▶ Exercise requirements
Copy down every line where the string "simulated" shows up.

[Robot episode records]
= = =

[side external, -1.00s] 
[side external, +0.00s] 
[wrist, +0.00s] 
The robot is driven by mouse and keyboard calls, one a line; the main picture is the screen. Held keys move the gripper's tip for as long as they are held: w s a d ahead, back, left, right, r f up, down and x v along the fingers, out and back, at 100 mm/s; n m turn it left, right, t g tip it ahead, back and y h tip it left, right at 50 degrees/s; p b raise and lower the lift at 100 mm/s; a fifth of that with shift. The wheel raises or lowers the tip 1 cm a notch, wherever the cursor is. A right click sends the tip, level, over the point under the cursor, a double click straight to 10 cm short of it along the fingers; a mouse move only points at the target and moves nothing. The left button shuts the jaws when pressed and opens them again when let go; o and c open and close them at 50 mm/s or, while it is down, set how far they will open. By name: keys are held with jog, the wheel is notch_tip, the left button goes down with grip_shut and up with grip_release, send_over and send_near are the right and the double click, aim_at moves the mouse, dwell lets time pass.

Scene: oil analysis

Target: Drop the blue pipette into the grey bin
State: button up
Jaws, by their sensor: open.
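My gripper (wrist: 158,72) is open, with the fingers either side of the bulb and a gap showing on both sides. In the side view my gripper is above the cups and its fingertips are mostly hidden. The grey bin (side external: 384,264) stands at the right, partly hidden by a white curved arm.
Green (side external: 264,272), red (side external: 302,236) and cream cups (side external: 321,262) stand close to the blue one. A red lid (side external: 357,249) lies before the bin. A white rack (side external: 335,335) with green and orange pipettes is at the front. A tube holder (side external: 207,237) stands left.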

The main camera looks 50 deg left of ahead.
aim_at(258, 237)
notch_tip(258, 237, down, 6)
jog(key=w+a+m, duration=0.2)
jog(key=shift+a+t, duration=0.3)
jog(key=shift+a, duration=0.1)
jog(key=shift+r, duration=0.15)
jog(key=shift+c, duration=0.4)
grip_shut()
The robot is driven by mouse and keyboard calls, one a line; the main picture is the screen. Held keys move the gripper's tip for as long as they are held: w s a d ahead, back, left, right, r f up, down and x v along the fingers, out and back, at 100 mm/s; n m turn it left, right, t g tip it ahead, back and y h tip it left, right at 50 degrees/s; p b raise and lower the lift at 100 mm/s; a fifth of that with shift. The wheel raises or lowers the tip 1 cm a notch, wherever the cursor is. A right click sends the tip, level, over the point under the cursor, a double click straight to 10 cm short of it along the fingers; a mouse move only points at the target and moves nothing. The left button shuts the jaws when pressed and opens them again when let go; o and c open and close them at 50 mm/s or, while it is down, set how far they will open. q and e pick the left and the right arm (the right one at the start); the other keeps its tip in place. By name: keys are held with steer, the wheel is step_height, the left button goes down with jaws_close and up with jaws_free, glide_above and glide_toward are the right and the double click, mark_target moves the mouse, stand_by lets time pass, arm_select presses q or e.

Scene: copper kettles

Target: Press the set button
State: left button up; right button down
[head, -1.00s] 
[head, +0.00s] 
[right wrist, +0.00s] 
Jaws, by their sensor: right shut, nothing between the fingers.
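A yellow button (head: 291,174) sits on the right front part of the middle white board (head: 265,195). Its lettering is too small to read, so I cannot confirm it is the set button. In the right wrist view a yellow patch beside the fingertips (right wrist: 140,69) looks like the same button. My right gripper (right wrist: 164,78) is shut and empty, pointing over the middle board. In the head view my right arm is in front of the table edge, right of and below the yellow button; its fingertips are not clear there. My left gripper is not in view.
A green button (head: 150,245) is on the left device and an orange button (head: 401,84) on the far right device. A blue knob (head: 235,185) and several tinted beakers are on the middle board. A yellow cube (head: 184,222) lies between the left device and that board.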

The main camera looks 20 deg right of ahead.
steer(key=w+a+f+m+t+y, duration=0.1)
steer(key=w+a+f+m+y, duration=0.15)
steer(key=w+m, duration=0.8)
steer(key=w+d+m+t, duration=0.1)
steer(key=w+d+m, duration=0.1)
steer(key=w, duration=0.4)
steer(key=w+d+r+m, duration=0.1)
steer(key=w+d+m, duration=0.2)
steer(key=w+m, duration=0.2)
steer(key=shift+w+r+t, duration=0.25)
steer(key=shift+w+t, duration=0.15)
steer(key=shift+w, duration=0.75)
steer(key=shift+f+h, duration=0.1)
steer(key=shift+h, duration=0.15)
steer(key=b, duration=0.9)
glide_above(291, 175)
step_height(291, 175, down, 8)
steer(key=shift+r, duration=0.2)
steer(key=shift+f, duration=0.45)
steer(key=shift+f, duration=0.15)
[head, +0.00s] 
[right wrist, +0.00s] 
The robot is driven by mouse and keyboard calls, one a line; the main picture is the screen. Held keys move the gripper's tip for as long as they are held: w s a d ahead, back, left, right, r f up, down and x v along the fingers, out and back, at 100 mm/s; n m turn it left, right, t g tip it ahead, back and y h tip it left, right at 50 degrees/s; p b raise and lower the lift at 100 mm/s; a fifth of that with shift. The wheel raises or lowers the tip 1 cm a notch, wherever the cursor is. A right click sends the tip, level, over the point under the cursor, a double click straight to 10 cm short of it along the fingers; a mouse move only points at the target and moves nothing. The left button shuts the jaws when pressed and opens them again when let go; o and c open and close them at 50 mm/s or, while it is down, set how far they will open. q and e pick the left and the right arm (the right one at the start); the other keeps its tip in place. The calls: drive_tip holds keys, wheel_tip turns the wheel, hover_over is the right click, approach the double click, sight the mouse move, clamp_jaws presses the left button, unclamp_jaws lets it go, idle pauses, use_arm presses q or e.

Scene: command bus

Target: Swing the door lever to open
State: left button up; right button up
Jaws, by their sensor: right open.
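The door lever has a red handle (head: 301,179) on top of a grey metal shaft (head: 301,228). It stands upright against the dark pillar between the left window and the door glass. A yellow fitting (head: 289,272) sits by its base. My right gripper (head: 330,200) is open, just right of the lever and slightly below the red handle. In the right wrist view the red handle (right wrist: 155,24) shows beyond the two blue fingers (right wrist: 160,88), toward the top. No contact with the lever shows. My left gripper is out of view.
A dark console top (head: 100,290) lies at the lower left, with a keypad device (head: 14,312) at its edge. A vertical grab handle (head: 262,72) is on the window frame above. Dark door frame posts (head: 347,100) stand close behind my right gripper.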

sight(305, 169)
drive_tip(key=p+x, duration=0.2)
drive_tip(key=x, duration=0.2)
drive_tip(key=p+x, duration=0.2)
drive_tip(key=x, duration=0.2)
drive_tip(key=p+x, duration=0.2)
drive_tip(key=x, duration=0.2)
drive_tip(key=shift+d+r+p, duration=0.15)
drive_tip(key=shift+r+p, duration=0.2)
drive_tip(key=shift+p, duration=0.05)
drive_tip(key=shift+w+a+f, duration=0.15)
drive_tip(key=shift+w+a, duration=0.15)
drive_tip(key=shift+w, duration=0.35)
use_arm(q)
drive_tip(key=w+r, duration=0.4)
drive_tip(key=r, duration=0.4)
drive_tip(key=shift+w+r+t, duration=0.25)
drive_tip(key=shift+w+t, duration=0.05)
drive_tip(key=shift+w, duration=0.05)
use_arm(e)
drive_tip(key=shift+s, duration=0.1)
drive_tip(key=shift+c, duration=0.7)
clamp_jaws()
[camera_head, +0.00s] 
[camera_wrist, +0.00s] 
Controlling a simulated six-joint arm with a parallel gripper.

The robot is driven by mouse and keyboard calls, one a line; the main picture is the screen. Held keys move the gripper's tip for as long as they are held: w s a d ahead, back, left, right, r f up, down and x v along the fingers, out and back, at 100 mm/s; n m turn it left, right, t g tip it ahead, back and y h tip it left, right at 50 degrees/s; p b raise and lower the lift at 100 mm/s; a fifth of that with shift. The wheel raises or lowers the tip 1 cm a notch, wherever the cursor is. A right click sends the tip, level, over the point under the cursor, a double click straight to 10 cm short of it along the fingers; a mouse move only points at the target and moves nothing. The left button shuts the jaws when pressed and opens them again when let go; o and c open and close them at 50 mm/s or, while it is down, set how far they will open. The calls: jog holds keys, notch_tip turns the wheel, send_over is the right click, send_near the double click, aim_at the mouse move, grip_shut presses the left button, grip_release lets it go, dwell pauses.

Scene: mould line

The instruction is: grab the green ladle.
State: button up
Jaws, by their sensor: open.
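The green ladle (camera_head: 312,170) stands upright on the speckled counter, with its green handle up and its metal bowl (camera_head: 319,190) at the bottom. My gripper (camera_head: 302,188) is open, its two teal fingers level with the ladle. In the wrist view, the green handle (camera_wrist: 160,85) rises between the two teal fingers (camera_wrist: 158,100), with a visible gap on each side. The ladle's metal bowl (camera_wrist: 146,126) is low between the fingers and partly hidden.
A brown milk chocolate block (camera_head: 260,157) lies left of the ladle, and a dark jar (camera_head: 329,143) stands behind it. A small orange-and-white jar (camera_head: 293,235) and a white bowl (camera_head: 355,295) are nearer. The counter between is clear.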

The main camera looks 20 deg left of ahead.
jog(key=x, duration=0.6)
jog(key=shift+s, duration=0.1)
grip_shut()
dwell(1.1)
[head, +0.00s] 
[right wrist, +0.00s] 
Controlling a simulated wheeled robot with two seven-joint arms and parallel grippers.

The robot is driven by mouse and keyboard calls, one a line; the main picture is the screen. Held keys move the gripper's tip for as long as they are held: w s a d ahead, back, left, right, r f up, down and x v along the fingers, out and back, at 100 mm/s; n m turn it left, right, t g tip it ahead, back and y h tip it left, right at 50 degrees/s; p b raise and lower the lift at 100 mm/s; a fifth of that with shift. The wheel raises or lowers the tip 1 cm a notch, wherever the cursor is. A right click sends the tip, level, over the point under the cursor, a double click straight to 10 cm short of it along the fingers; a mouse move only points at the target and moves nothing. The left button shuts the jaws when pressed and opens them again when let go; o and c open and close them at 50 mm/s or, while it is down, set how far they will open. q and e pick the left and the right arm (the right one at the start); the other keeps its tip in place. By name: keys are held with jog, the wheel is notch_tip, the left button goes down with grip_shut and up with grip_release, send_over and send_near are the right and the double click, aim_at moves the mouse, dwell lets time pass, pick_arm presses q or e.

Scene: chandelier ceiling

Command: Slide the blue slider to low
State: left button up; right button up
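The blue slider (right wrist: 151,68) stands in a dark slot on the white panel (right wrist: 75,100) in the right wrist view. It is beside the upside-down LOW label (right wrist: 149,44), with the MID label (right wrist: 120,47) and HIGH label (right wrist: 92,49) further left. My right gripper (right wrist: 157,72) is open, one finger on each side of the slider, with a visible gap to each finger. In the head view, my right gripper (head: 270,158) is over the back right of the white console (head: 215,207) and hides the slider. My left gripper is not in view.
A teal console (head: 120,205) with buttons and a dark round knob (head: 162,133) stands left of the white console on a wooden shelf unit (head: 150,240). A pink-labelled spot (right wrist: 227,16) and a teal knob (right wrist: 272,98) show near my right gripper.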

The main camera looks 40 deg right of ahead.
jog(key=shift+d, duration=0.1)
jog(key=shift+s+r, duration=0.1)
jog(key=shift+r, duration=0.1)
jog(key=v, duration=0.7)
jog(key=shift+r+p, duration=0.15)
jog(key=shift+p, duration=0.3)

= = =

▶ Result for this exercise
Controlling a simulated six-joint arm with a parallel gripper.
Controlling a simulated wheeled robot with two seven-joint arms and parallel grippers.

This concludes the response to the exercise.